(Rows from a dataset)
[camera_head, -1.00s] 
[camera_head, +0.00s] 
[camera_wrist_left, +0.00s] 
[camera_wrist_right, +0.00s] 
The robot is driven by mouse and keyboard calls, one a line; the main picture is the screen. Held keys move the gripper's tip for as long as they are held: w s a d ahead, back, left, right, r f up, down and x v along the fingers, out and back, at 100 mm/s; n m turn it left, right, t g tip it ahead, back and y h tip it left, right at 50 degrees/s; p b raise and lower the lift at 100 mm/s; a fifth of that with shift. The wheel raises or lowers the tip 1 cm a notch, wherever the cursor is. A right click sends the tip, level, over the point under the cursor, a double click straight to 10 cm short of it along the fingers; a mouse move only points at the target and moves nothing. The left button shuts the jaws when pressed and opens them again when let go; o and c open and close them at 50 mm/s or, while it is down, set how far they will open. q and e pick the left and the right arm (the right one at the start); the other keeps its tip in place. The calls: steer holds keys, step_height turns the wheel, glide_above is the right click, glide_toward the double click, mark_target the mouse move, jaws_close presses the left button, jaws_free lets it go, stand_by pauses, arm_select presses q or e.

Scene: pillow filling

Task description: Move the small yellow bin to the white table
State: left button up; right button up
---
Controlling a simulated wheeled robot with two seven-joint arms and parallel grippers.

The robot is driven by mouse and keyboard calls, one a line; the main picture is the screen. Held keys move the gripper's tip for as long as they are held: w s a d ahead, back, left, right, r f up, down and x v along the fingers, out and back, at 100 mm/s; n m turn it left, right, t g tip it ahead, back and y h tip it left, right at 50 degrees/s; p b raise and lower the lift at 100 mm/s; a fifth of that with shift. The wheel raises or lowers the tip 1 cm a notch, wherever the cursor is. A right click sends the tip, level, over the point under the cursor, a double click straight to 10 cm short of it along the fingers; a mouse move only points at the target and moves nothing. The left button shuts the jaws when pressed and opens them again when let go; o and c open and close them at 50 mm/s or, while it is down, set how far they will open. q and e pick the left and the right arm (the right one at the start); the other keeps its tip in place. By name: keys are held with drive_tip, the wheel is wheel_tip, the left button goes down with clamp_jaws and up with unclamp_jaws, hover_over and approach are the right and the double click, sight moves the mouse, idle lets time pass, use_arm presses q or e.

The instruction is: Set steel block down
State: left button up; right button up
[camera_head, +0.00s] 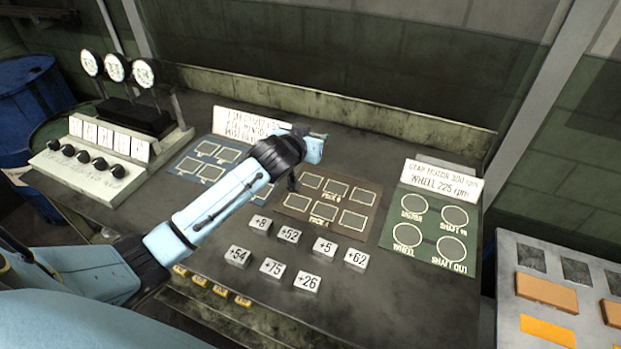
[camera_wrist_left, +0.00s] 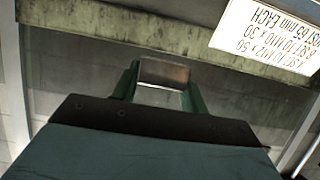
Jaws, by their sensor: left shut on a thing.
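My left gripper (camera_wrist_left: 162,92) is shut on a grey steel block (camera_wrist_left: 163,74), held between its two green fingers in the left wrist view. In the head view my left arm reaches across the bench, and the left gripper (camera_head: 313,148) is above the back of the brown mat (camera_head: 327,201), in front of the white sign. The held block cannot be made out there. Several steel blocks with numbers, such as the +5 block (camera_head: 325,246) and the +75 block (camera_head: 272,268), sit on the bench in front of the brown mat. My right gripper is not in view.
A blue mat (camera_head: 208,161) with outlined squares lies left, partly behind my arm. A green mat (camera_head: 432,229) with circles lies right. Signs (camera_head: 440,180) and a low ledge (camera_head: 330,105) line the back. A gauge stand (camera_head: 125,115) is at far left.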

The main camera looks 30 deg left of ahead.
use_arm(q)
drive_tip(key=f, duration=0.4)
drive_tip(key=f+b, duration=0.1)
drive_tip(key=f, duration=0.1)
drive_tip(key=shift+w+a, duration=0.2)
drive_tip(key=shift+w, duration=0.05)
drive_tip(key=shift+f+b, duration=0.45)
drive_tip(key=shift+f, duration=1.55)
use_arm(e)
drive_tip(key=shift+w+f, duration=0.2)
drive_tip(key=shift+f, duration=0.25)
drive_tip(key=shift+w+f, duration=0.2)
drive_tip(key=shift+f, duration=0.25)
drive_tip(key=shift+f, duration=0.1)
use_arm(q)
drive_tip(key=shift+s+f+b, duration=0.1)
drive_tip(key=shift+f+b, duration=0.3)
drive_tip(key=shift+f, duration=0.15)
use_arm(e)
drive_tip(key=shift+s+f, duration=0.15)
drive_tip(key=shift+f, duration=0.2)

Problem statement:
Nothing but the lines from the one with "[camera_head, -1.00s]" to the one with "[camera_wrist_right, +0.00s]" should be echoed, both of them included, exactly as written.

Final result:
[camera_head, -1.00s] 
[camera_head, +0.00s] 
[camera_wrist_left, +0.00s] 
[camera_wrist_right, +0.00s] 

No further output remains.